Karding mengatakan, ulama seharusnya mengambil keputusan berdasarkan kejujuran, kaidah-kaidah fiqih, dan kepentingan serta keutuhan persatuan Indonesia. Dia mengatakan, ulama seharusnya tidak mengambil keputusan berdasarkan kepentingan pribadi atau kelompok.
Terkait Ijtima Ulama, ketua DPP Partai Kebangkitan Bangsa (PKB) ini mengatakan, seharusnya mereka menjaga marwah ulama berdasarkan diri pada aturan hukum positif yang ada.
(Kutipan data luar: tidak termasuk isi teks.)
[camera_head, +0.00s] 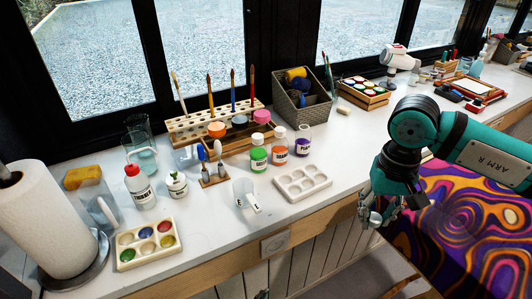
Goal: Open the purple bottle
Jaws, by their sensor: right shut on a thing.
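The purple bottle (302,144) stands upright on the white counter, right of an orange-labelled bottle (279,149) and a green-labelled bottle (258,158). Its top looks pale; I cannot tell whether a cap is on it. My right gripper (373,216) is at the counter's front edge, well to the right of and nearer than the bottle, apart from it. It is shut on a small thing that is too unclear to name. My left gripper is not in view.
A white palette (302,183) and a white cup (245,194) lie in front of the bottles. A wooden brush rack (190,128) and a grey basket (303,107) stand behind. A patterned purple-orange cloth (470,225) is at right. Bare counter lies right of the palette.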

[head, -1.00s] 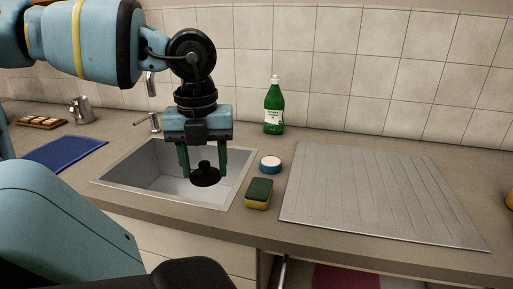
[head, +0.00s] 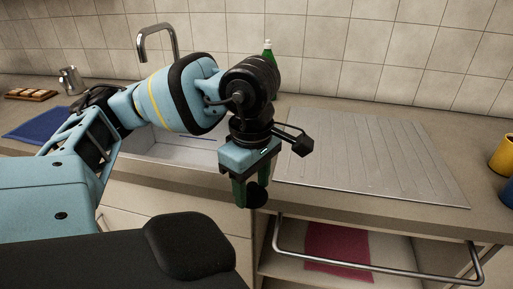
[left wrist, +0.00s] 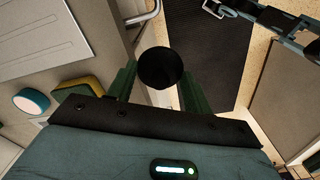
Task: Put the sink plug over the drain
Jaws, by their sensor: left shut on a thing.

Ulama, menurut Karding, juga sebaiknya percaya pada lembaga penyelenggara negara.
Karding melanjutkan, setiap lapisan masyarakat dalam hukum dan prinsip beragama tidak boleh mengeluarkan keputusan yang dzolim. Dia mengatakan, keputusan seharusnya didasarkan dengan melihat fakta-fakta dan bukan mengacu pada asumsi-asumsi apalagi itu untuk kepentingan pribadi atau kelompok.
"Jadi menurut saya itu adalah suatu ijtima-ijtimaan itu, tidak mencerminkan ijtima ulama tapi lebih kepada gerombolan-gerombolan politik yang memiliki kepentingan politik yan memang berbeda dengan 01," katanya.
Sebelumnya, permintaan diskualifikasi berangkat dari hasil Ijtima Ulama Tokoh Nasional ketiga yang dilaksanakan di Hotel Lorin, Sentul, Bogor, Jawa Barat, Rabu (1/5). Salah satu hasil pertemuan itu adalah mendesak Bawaslu dan KPU untuk memutuskan membatalkan, atau mendiskualifikasi paslon capres-cawapres 01 menyusul adanya kecurangan terstruktur sistematis dan masif dalam proses Pilpres 2019.